Robot episode records
= = = = =

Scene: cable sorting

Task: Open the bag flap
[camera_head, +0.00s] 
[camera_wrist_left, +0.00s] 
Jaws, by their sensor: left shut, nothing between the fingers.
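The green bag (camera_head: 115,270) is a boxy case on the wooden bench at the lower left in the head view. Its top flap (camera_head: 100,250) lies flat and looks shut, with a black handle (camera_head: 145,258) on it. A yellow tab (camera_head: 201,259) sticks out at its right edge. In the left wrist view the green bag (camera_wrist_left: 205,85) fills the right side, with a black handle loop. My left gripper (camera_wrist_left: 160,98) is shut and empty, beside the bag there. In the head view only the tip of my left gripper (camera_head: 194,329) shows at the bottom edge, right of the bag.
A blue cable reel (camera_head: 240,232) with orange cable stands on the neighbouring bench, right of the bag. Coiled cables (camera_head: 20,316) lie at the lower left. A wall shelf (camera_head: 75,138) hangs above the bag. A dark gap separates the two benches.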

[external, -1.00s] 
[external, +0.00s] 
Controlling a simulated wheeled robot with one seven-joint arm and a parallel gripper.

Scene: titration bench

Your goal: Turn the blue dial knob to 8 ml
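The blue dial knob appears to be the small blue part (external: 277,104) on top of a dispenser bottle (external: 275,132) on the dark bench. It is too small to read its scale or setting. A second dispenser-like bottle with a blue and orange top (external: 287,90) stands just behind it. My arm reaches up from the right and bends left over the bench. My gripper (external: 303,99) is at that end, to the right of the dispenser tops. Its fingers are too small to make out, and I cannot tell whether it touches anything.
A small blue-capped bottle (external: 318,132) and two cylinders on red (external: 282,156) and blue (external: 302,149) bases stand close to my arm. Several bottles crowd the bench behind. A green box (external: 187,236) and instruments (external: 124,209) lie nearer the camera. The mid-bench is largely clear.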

= = = = =

◆ **Task instructions**: Output all of the material exactly as written.

◆ **Solution to this problem**:
Scene: cable sorting

Task: Open the bag flap
[camera_head, +0.00s] 
[camera_wrist_left, +0.00s] 
Jaws, by their sensor: left shut, nothing between the fingers.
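The green bag (camera_head: 115,270) is a boxy case on the wooden bench at the lower left in the head view. Its top flap (camera_head: 100,250) lies flat and looks shut, with a black handle (camera_head: 145,258) on it. A yellow tab (camera_head: 201,259) sticks out at its right edge. In the left wrist view the green bag (camera_wrist_left: 205,85) fills the right side, with a black handle loop. My left gripper (camera_wrist_left: 160,98) is shut and empty, beside the bag there. In the head view only the tip of my left gripper (camera_head: 194,329) shows at the bottom edge, right of the bag.
A blue cable reel (camera_head: 240,232) with orange cable stands on the neighbouring bench, right of the bag. Coiled cables (camera_head: 20,316) lie at the lower left. A wall shelf (camera_head: 75,138) hangs above the bag. A dark gap separates the two benches.

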[external, -1.00s] 
[external, +0.00s] 
Controlling a simulated wheeled robot with one seven-joint arm and a parallel gripper.

Scene: titration bench

Your goal: Turn the blue dial knob to 8 ml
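The blue dial knob appears to be the small blue part (external: 277,104) on top of a dispenser bottle (external: 275,132) on the dark bench. It is too small to read its scale or setting. A second dispenser-like bottle with a blue and orange top (external: 287,90) stands just behind it. My arm reaches up from the right and bends left over the bench. My gripper (external: 303,99) is at that end, to the right of the dispenser tops. Its fingers are too small to make out, and I cannot tell whether it touches anything.
A small blue-capped bottle (external: 318,132) and two cylinders on red (external: 282,156) and blue (external: 302,149) bases stand close to my arm. Several bottles crowd the bench behind. A green box (external: 187,236) and instruments (external: 124,209) lie nearer the camera. The mid-bench is largely clear.

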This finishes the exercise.